Using the ‘Filter’ shelf we can choose to display the selected Pokemon Types only. This results in the following interesting plots!
This is a zoomed in plot showing the distribution of Pokemon of type ‘Water’. It can be clearly seen that the coastline (W and NE of San Fransisco) has a very high density of them! Apart from that they appear more frequently near little ponds or generally where you expect a fair amount of water.
Similarly (although not as obviious) grass Pokemon appears more near parks than in cities as seen in the figure.
Pokemon that are of similar types usually appear in proximity with each other. For example the above figure shows the distribution of Rock and Ground type Pokemon. The majority of them appears on the east side of the city. It is also worth to note that the east is relatively hilly as well.
On the other hand Pokemon of ‘opposite’ type tend to appear in different places as the diagram shown above. Water Pokemon can easily be seen in the northern regions whilst Fire Pokemon are way more common on the south.
However there are some types of Pokemons that are not very affected by the geographical locations. For example ‘Normal’ type Pokemons are in fact quite normal. They can be seen all across the recorded area.
Bugs are also everywhere!
Another interesting observation from this geographical plot is that there are certail areas that have absolutely no traces of Pokemon. For example the airport areas are free of any Pokemons. Considering the safety of air operations, this is a good sign. It also demonstrate that the developer is able to influence where Pokemons appear (or not appear)!
This blog post has briefly demonstrated the power of Tableau in plotting different data in various forms.
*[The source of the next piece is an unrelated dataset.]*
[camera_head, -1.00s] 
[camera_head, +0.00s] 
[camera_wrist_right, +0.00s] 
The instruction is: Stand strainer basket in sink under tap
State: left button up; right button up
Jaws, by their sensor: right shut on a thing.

It is a nice to use package in terms of producing beautiful visualisation but it is quite limited in terms of data manipulations. At the end we are able to verify the claim by the developer that Pokemon of different types appear in different environments. Despite some of the draw backs in Tableau, it is still a very valuable tool for a data scientist as visualisation can greatly improve the effectiveness of communication, and communication is arguably the most important part in a data science role!